Before long, the small exquisite child climbed off her mother’s lap and began to chat with them. Then to my wonder, she picked up a pen and gave herself a tattoo. Then she proceeded to give her mother and grandmother a tattoo. To just add to this absolutely delightful moment, the waitress arrived with fresh pancakes ‘to go.’ The entire world seemed to be on a mission to take care of this small human being who had unexpectedly come apart.
As they packed up to leave and passed my table, I smiled at the child and she smiled back. She felt safe again. I stopped the mother and did ‘the thing’ I do. I said, “I am a early education professional, and I want you to know that you were an amazing mother today. You held her and let her emotions pass in your arms. It was beautiful.”
The look of gratitude I received renewed my mission to tell mothers when they are being amazing mothers even under the stress of awkward public meltdowns. We can make a difference in small children’s lives by encouraging mothers! The small child was looking at me now. I said, “I saw you giving tattoos. That was wonderful. I wanted a tattoo too!”
She looked at her mother and they agreed I should have one. As she started to draw on my arm, the grandmother leaned over to me and said, “I have three daughters.
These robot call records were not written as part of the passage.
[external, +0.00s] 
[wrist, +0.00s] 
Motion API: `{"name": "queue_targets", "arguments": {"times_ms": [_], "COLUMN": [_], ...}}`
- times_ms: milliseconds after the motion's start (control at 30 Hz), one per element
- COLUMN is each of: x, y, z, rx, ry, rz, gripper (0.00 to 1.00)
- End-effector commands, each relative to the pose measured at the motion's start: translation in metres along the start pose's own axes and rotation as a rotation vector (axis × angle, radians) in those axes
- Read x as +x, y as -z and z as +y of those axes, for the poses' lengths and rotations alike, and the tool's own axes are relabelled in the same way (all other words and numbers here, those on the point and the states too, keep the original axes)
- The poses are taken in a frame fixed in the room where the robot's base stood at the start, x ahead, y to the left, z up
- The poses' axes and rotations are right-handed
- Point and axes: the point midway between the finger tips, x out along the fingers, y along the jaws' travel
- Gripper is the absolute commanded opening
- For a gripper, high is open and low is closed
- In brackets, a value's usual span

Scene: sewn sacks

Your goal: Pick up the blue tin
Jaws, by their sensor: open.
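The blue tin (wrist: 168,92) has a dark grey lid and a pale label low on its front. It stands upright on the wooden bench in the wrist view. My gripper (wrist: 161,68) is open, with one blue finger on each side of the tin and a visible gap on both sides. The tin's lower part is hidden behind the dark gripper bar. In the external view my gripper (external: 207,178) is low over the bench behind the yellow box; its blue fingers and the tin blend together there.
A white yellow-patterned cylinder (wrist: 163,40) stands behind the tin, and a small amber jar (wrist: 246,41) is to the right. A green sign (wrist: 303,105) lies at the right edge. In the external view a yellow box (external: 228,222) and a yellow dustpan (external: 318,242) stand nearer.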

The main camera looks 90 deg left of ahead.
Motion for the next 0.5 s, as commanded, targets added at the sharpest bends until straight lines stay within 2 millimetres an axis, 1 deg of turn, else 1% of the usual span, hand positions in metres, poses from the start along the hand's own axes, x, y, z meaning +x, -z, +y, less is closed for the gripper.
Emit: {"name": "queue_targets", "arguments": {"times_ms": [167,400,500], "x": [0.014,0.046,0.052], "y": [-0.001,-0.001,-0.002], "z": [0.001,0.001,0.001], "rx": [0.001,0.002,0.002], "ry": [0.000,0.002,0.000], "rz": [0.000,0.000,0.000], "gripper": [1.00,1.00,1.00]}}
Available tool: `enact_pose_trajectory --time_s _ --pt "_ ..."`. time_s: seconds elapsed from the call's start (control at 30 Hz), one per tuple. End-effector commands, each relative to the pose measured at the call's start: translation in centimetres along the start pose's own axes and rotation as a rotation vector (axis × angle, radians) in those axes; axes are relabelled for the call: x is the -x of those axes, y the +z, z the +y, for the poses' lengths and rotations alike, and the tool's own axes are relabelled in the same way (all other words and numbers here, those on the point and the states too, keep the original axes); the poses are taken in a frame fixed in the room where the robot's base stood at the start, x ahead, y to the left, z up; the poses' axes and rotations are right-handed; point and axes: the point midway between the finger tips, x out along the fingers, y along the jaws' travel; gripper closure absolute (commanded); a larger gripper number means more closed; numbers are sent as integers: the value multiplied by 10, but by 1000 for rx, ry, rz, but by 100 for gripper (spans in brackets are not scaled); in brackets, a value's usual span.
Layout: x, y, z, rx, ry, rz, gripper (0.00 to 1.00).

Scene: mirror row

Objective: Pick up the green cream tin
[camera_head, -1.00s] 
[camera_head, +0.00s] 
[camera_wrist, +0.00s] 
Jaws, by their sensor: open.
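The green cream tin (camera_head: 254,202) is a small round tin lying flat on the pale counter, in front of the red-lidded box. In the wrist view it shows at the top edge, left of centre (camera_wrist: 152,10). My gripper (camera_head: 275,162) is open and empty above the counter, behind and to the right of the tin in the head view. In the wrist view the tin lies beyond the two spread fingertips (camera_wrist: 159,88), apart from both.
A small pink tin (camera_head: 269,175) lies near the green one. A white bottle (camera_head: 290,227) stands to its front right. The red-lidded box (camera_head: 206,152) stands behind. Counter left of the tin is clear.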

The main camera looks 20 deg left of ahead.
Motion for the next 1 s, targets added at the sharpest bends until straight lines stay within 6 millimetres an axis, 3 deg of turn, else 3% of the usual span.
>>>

You don’t know what you did for my daughter today.” No, I don’t, but I think I do.
I looked down at the odd shaped circle the small charming human was drawing on my wrist and she said, “It is a pear, it needs a stem.”
“Oh it is! It is perfect!” I exclaimed as we smiled at each other.
It was my very first tattoo. God sent a very small human to give me a tattoo.I wish this tattoo would never wash away. It symbolizes so much that I believe in as my mission. It was the pear of kindness. This child will forever be my inspiration to speak encouragement to the young mothers following behind me. It isn’t about controlling our children; it is about loving them.
Love your children. Hold them when they cry. Help them come out on the other side of the emotional waves in which they are drowning. Then let them know everything is OK—maybe by getting them more pancakes and letting them draw tattoos on a kind lady’s arm. It is how we make a child's world better one kind moment at a time.